From: Duncan <1i5t5.duncan@cox.net>
To: linux-btrfs@vger.kernel.org
Subject: Re: Scrub on btrfs single device only to detect errors, not correct them?
Date: Tue, 8 Dec 2015 13:38:46 +0000 (UTC) [thread overview]
Message-ID: <pan$55430$b692802c$678dae98$d07f0732@cox.net> (raw)
In-Reply-To: CA+pSGYcFAxsk=8EWPz4wM0Gjk4Nyra0HEcTjbJtRQU8-zfSVjA@mail.gmail.com
Jon Panozzo posted on Mon, 07 Dec 2015 08:43:14 -0600 as excerpted:
[On single-device dup data]
> Thanks for the additional feedback. Two follow-up questions to this is:
>
> Can the --mixed option only be applied when first creating the fs, or
> can you simply add this to the balance command to take an existing
> filesystem and add this to it?
Mixed-bg mode has to be done at btrfs creation.

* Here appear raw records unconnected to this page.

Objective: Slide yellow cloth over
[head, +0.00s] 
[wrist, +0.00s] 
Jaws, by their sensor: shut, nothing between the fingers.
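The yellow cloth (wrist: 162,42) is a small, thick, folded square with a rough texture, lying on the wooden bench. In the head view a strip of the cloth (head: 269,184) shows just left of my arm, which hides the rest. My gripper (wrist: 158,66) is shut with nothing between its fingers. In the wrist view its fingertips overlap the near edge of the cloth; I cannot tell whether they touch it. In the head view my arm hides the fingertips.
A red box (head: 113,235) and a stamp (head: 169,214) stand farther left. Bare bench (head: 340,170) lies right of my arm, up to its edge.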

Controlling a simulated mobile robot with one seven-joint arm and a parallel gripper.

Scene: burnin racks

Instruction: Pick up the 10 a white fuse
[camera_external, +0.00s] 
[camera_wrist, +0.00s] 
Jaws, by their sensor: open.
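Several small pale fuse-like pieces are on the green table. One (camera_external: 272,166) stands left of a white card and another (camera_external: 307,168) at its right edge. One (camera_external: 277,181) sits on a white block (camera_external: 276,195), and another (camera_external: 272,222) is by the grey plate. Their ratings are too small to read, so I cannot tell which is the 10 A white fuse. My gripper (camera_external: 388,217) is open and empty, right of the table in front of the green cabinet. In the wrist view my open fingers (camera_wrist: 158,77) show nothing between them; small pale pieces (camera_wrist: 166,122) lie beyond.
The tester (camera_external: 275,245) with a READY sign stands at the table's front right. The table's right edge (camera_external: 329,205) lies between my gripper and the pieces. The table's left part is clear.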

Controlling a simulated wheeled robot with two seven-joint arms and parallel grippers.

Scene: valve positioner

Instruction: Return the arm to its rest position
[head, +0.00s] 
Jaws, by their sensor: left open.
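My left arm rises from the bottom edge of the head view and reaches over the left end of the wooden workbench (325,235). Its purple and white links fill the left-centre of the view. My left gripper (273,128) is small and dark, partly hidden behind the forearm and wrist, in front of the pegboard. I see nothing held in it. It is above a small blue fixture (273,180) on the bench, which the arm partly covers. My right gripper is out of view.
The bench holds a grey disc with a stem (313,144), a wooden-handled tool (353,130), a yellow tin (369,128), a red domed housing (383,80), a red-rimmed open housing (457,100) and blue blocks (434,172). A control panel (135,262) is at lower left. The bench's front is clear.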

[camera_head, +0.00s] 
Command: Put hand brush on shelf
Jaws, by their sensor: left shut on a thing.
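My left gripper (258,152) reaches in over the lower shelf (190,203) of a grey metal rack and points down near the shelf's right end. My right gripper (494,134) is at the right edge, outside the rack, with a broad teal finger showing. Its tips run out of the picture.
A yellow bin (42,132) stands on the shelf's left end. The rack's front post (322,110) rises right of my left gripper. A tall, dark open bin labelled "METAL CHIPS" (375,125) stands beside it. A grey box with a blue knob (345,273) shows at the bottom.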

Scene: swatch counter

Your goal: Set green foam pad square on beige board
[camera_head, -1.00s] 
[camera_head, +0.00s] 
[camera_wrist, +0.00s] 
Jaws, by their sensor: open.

It changes the way btrfs handles chunks, and doing that _live_, with a
non-zero time during which both modes are active, would be... complex and
an invitation to all sorts of race bugs, to put it mildly.
> So it sounds like there are really three ways to enable scrub to repair
> errors on a btrfs single device (please confirm):
Yes.
> 1) mkfs.btrfs with the --mixed option
This would be my current preferred to filesystem sizes of a quarter to
perhaps a half terabyte on spinning rust, and some people are known to
use mixed for exactly this reason, tho it's not particularly well tested
at the terabyte scale filesystem level, where as a result you might
uncover some unusual bugs.
> 2) create two partitions on a single phys device,
> then present them as logical devices (maybe a loopback or something)
> and create a btrfs raid1 for both data/metadata
No special loopback, etc, required. Btrfs deploys just fine on pretty
much any block device as presented by the kernel, including both
partitions and LVM volumes, the two ways single physical devices are
likely to be presented as multiple logical devices.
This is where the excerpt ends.